Roman Law Network

Current Projects

The Rule of Law

Our project has three long-term aims: to facilitate the interdisciplinary study of the rule of law; to enhance international collaboration between scholars working on the political-legal culture of the Roman Republic and Early Empire; to maintain a network of scholars, practitioners and teachers interested in law at Rome within Australasia and internationally in order to create a supportive environment for dynamic and robust future research.

These overarching aims will be addressed through three distinct, but interrelated, sets of research questions:

1. The Rule of Law and Ancient Rome

Rome of the Republic and Early Imperial period will provide an evidence-rich historical ‘case-study’ for our engagement with modern rule of law theories.

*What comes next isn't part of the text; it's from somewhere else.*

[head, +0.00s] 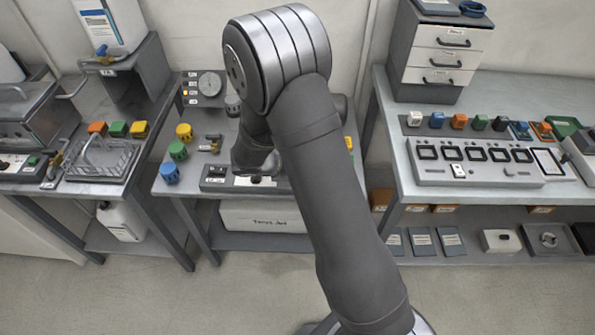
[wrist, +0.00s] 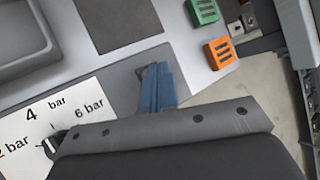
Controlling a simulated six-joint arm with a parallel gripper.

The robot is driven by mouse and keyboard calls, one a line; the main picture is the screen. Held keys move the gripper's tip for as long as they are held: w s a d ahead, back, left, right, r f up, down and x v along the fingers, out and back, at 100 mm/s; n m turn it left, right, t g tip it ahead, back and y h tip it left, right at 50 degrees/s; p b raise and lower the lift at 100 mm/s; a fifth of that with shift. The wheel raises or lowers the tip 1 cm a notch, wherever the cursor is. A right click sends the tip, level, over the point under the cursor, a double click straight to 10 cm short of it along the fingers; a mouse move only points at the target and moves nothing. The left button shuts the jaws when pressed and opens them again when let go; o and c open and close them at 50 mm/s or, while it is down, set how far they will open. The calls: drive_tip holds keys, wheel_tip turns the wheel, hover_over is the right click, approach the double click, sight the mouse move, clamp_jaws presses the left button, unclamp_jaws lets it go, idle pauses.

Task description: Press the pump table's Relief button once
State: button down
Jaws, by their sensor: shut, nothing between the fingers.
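The pump table (head: 165,189) stands in the middle of the head view, partly behind my arm. A dark control panel (head: 214,183) with small light marks lies along its front. No Relief label is readable, and I cannot pick out that button. The end of my arm is over this table, but its fingertips are not clear in the head view. In the wrist view my gripper (wrist: 153,70) shows blue fingers close together, shut and empty. A white dial plate (wrist: 60,112) marked in bar, with a dark pointer, lies left of the fingers. I cannot tell whether they touch anything.
Blue (head: 169,173), green (head: 177,150) and yellow (head: 184,132) knobs stand on the pump table's left side. A round gauge (head: 210,84) is behind. Orange (wrist: 219,53) and green (wrist: 203,11) blocks show in the wrist view. A bench (head: 480,195) stands right.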

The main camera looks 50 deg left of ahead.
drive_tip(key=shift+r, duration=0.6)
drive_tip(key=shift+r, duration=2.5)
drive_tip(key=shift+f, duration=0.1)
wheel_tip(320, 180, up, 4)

Our examination asks not only ‘to what extent can Rome during the Republic and Early Empire be described as possessing a “rule of law” according to current (modern) rule of law theories?’ but also ‘in what ways can modern rule of law theories benefit from a better understanding of the role of law at Rome?’.

2. Perceptions of law and law-making at Rome

The 19th century theorist A.V. Dicey said that the rule of law required citizens to have a ‘legal turn of mind’. Our project will explore this question in the context of Roman legal and political culture as seen through the writings of lawyers, jurists, orators, politicians and historians of the Republican and Early Imperial periods, including Cicero, Livy, Sallust and Velleius Paterculus. Given the specific framework of legal, social, and political concepts in which citizens of the Republic and early Imperial period lived and thought, our project will yield a novel explanation of the nature of the attitudes required for the rule of law to exist in a community – a dimension not yet recognized by rule of law theorists and absent from Roman historical scholarship.

3. Lawfulness and abiding by the law in ancient Rome

The rule of law is popularly considered a good and positive attribute for a community to possess. One assumption that underpins this view is that individual citizens will value (whether as a moral good or for utilitarian benefit) ‘lawfulness’ and being ‘law abiding’. A public rhetoric about ‘good citizenship’ also existed at Rome. Our investigation will concentrate on Roman ‘virtue language’ as well as the use of political and legal invective, in order to examine whether shared expectations about lawfulness informed Roman behaviour. In this, we will address a significant gap in scholarship on Roman law and Roman political morality. We will also for the first time begin to explain how and why the rule of law was valuable to Roman officials, to its citizens, and also to its non-citizens, and what that may teach us about how and why the rule of law is valuable today, within particular states as well as among members of the international community.


Domestic Violence and Vulnerability in the Roman World

The Roman "domus" (from which, "domestic") contained some of the most vulnerable people in the ancient world: slaves, children, the elderly, the mentally or physically disabled and wives, daughters, sisters and mothers. The Roman Paterfamilias was famously powerful (including having the power of life and death over those in his power and sole control of their property). This project contributes to a transhistorical examination of domestic violence by (a) documenting examples of domestic violence from ancient Rome and (b) looking at legal and non-legal responses to domestic violence including evidence for a Roman discussion of "good fatherhood" and women's collective expressions of outrage against violence. A discussion piece has been published in The Conversation.